Rows from a dataset:
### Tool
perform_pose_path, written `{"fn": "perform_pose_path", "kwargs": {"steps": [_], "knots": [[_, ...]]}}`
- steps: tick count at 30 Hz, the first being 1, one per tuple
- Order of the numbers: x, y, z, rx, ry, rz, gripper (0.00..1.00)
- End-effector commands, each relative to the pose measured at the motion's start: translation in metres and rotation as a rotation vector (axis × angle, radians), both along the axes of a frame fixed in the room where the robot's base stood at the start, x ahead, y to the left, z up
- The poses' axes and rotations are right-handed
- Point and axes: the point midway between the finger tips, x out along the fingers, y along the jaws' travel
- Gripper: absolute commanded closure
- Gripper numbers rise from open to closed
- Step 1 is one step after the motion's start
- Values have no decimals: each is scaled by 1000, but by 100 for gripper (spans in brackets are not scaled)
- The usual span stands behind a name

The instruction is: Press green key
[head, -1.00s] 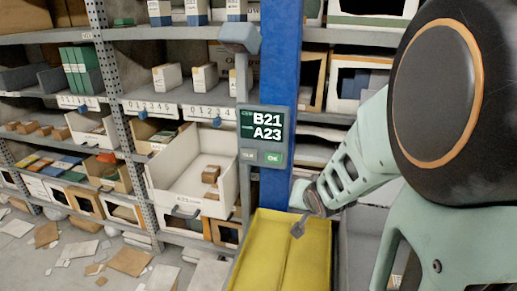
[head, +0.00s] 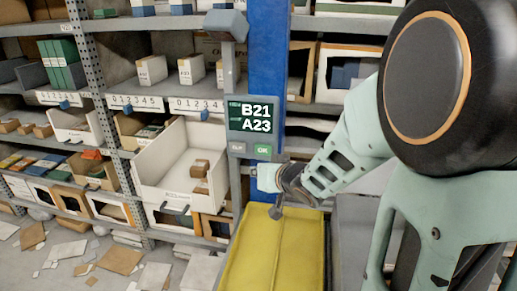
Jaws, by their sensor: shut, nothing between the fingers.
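The green key (head: 263,150), marked OK, is at the lower right of a grey panel (head: 231,131) on a post. The panel's dark screen (head: 252,117) reads B21 and A23. A grey key (head: 237,148) sits to the left of the green one. My gripper (head: 275,212) is shut and empty. Its dark fingertips point down, below and slightly right of the green key, apart from it in the picture. The green key is fully visible.
A yellow tray (head: 244,259) lies below my gripper. A blue upright (head: 268,60) stands behind the panel. A white bin (head: 160,175) with small boxes is to the left. Shelves of boxes fill the back, and loose cardboard (head: 118,258) litters the floor.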

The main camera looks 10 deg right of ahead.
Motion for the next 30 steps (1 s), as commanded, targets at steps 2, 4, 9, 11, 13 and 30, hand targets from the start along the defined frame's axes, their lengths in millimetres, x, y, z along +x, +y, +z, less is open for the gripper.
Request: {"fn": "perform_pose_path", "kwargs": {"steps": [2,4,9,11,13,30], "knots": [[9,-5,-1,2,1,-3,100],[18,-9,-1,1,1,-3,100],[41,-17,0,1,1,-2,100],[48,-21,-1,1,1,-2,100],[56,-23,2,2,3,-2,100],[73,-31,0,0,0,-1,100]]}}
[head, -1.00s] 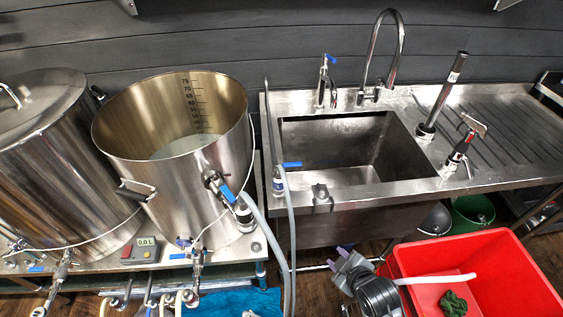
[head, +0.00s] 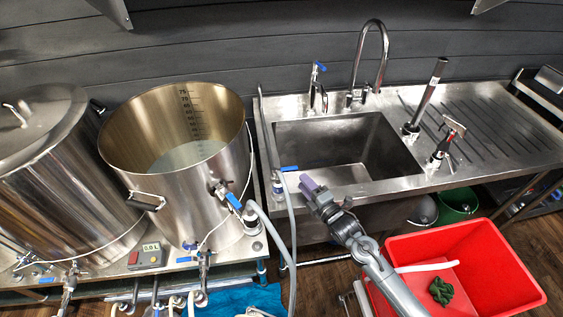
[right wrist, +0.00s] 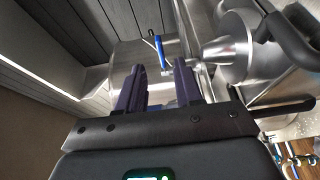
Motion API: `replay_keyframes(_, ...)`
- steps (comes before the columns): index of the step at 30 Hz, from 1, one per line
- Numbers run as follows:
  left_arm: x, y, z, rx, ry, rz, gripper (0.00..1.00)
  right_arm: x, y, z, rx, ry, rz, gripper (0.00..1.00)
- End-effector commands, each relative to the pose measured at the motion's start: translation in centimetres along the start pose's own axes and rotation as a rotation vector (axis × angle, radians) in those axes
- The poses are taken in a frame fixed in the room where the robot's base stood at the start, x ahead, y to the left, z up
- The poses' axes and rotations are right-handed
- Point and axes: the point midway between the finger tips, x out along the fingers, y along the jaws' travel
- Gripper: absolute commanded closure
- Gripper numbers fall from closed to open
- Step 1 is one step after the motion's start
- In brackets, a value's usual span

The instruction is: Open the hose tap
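A tap with a blue lever (head: 289,168) stands at the sink's front left corner, beside a grey hose (head: 291,235). My right gripper (head: 310,184) is just right of this lever in the head view, above the sink's front edge, with a visible gap to it. In the right wrist view its two dark purple fingers (right wrist: 158,85) are apart with nothing between them. A blue lever (right wrist: 161,52) shows beyond the fingertips there; I cannot tell which tap it belongs to. My left gripper is not in view.
Another blue-handled tap (head: 318,88) and a tall curved spout (head: 370,55) stand behind the sink basin (head: 388,135). A large open kettle (head: 150,195) is on the left. A red tub (head: 515,262) sits below right. The drainboard (head: 490,115) is mostly clear.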

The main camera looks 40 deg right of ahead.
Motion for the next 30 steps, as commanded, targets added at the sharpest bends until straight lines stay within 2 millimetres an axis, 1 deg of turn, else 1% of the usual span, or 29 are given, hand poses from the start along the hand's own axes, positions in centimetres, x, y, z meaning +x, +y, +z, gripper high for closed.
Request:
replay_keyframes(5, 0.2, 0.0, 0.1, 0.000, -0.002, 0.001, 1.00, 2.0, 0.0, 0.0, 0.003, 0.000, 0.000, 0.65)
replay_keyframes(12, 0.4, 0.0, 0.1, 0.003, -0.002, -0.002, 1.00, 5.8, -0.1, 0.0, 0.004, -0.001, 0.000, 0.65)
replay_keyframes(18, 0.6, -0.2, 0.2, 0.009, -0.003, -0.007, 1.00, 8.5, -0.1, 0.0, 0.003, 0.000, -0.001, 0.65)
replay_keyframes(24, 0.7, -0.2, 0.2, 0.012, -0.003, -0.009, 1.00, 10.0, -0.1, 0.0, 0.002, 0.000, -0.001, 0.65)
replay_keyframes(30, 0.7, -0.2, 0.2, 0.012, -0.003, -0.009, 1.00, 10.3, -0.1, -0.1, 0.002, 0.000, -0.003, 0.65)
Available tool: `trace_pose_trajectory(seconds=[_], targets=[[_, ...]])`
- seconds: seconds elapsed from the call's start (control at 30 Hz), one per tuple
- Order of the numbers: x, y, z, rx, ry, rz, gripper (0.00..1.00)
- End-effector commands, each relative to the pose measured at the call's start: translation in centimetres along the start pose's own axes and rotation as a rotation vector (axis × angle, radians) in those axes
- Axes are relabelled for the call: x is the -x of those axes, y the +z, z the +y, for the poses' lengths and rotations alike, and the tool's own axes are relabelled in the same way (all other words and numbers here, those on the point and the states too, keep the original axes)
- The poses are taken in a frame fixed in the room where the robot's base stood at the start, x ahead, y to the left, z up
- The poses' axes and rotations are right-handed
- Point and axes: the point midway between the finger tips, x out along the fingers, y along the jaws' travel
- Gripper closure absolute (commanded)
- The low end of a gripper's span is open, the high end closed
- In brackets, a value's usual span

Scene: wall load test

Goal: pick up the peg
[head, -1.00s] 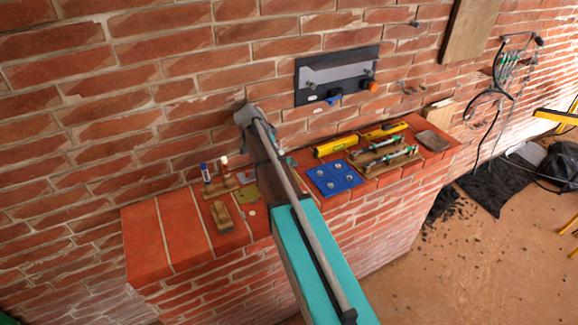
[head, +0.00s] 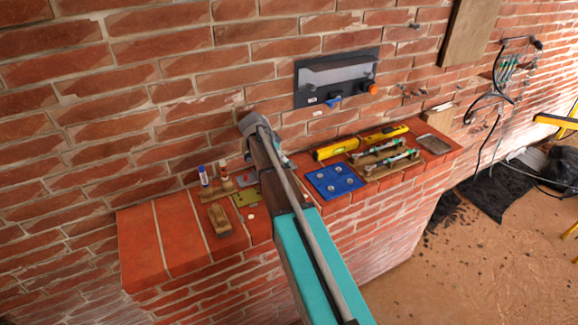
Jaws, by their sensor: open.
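No peg can be clearly made out in the head view. Two small upright cylinders stand on the left part of the brick ledge, one with a blue top (head: 203,176) and one with a reddish-brown top (head: 224,174); I cannot tell whether either is a peg. My arm crosses the middle of the picture, its grey far joint in front of the wall above the ledge. My gripper cannot be made out; the arm seems to hide it. The arm also covers the middle of the ledge.
The brick ledge (head: 180,235) holds a wooden block (head: 219,219), an olive plate (head: 246,197), a blue plate (head: 333,182), a yellow level (head: 337,148) and a wooden rack (head: 382,168). A dark panel (head: 337,78) is on the wall above. The ledge's left end is clear.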

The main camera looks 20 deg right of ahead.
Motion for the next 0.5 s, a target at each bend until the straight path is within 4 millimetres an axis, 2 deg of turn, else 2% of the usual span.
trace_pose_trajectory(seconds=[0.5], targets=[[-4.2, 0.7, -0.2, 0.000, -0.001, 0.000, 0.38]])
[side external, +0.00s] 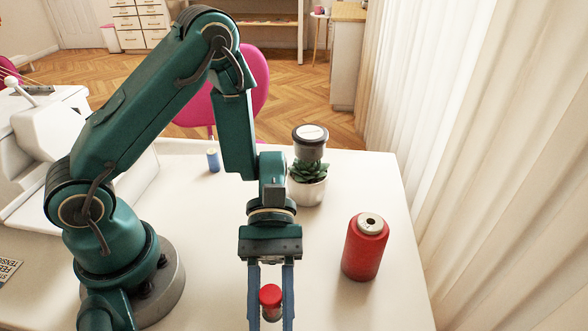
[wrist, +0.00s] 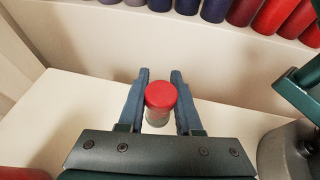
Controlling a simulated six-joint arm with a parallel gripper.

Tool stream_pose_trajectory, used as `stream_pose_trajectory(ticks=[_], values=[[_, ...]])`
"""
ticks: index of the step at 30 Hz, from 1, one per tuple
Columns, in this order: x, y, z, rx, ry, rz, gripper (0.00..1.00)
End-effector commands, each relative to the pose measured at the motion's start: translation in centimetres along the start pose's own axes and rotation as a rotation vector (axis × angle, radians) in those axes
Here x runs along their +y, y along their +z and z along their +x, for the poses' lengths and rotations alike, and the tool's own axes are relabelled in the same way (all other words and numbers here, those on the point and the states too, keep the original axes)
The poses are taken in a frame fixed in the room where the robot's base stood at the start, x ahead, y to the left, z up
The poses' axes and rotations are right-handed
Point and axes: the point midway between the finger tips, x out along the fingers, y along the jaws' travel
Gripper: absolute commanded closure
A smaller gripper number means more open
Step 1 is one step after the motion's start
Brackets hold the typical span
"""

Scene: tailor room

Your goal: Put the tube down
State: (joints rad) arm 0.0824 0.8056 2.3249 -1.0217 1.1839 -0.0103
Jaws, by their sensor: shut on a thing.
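The tube (side external: 271,303) is small, with a red cap and a paler body below it. In the side external view it sits between the two blue fingers of my gripper (side external: 270,300), near the bottom edge of the picture. In the wrist view the tube (wrist: 161,102) stands cap up between the fingertips of my gripper (wrist: 160,98). My gripper is shut on it. The table (side external: 345,300) is white. I cannot tell whether the tube's bottom touches it.
A red thread spool (side external: 365,250) stands right of my gripper. A potted succulent (side external: 308,185) is behind it, and a small blue spool (side external: 213,158) stands farther back. A white machine (side external: 40,150) is at the left. Several coloured spools (wrist: 245,10) line the wrist view's top. The table's right front looks clear.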

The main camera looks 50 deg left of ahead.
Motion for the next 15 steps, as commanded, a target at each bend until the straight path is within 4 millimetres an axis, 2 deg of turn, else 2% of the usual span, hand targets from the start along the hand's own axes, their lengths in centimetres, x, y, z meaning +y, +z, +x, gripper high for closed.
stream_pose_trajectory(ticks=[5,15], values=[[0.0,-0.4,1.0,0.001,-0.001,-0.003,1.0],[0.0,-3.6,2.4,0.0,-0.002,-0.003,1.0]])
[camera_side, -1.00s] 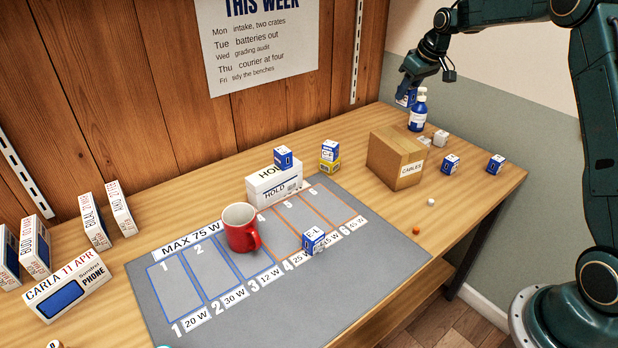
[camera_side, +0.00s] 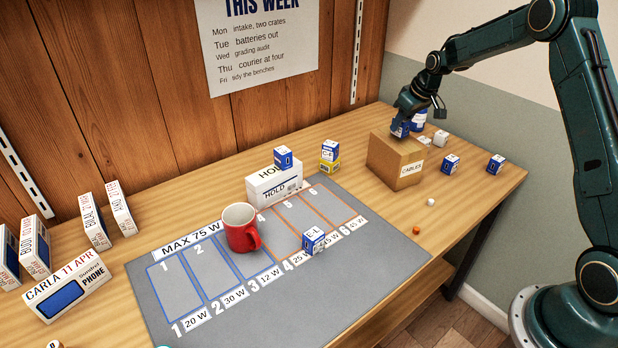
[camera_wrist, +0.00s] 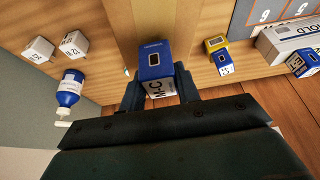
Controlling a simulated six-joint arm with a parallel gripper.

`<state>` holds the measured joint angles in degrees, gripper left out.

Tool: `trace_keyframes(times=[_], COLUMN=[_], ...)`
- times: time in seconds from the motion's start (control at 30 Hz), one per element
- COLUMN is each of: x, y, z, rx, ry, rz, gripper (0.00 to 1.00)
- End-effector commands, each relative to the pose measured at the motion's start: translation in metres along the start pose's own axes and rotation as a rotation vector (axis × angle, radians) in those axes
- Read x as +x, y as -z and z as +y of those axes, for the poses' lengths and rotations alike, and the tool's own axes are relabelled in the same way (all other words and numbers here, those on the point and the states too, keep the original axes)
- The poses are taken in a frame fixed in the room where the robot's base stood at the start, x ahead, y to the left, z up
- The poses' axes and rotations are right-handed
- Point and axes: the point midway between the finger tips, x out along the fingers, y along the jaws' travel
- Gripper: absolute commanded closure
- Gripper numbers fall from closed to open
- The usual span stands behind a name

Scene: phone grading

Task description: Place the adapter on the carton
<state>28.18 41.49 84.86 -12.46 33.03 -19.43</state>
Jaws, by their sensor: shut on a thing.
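My gripper (camera_side: 405,112) is shut on a blue and white adapter (camera_side: 400,128). In the wrist view the adapter (camera_wrist: 153,62) sits between the two fingers (camera_wrist: 160,88), with a black port on its blue face and lettering that reads like "M-C". The brown carton (camera_side: 392,160), labelled "CABLES", stands on the bench below. In the side view the adapter is at the carton's back right top edge; I cannot tell whether it touches the top. In the wrist view the carton (camera_wrist: 165,15) lies behind the adapter.
A blue bottle (camera_side: 420,118) stands right behind the gripper. Small white cubes (camera_side: 440,137) and blue boxes (camera_side: 450,163) lie right of the carton. A white HOLD box (camera_side: 273,186), stacked boxes (camera_side: 330,152) and a red mug (camera_side: 240,228) stand left, around the grey mat (camera_side: 390,255).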

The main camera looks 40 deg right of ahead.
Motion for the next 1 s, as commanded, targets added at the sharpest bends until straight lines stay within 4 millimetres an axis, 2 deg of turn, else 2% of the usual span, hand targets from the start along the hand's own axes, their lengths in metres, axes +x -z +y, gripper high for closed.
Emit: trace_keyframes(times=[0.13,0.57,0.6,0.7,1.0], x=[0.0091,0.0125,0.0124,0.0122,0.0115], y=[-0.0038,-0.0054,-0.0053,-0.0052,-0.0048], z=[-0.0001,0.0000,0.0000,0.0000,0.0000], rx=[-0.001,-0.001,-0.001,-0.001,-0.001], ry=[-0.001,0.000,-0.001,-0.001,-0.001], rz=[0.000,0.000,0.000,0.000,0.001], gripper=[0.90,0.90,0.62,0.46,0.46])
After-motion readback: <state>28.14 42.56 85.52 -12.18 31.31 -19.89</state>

Task to complete:
Lines holding the word "main" in the entries above are the ones to pull out. Copy them all.

Exercise response:
The main camera looks 10 deg right of ahead.
The main camera looks 40 deg right of ahead.
The main camera looks 20 deg right of ahead.
The main camera looks 50 deg left of ahead.
The main camera looks 40 deg right of ahead.

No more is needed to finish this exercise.